A reprieve may be in sight. Last week, a project that included funders backing Plan S, the European-led effort to speed the transition to open access, released a set of contract templates and tipsmeant to help small, independent publishers reach deals with libraries that would eventually eliminate subscriptions while protecting revenue. The project also helped arrange pilots, which may soon be inked, that use the guidance; they will allow researchers served by library consortia to publish an unlimited number of open-access articles in return for a set fee paid to societies.
The Biochemical Society, based in London, is participating because “we have to start somewhere, and our principle is, learn by doing,” says Malavika Legge, its publishing director. The new guidance grew out of a June workshop in London attended by two dozen society and library officials, which “opened the door to talking to librarians in a way we’ve never done before.”

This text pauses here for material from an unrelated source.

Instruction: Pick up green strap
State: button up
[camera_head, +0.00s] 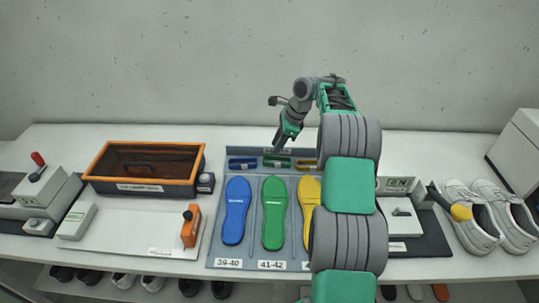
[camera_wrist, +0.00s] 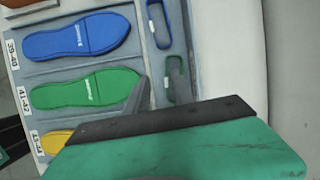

Plan S, set to begin in 2021, requires researchers funded by participating agencies to ensure that their papers are immediately free to read. To ease the transition, the plan allows authors to publish in a “hybrid” journal, which has a mix of free and paywalled content, but only if the publisher commits to shifting the journal to entirely open access by 2024. Commercial publishers and their biggest customers—library consortia representing multiple research institutions—are already signing “transformative agreements” that allow researchers to read a publisher’s paywalled content while publishing open-access articles in its journals.
But negotiating those deals is complex and time consuming, putting them out of reach of many small societies. “It makes no sense for a library consortium to spend any time negotiating an agreement with a publisher they don’t publish a lot of content with,” says Michael Clarke, managing partner of Clarke & Esposito, a Washington, D.C., consulting firm whose clients include society publishers.
The report, released last week by a project called Society Publishers Accelerating Open Access and Plan S, and the associated pilot projects might help smaller societies get (▪ ▪ ▪)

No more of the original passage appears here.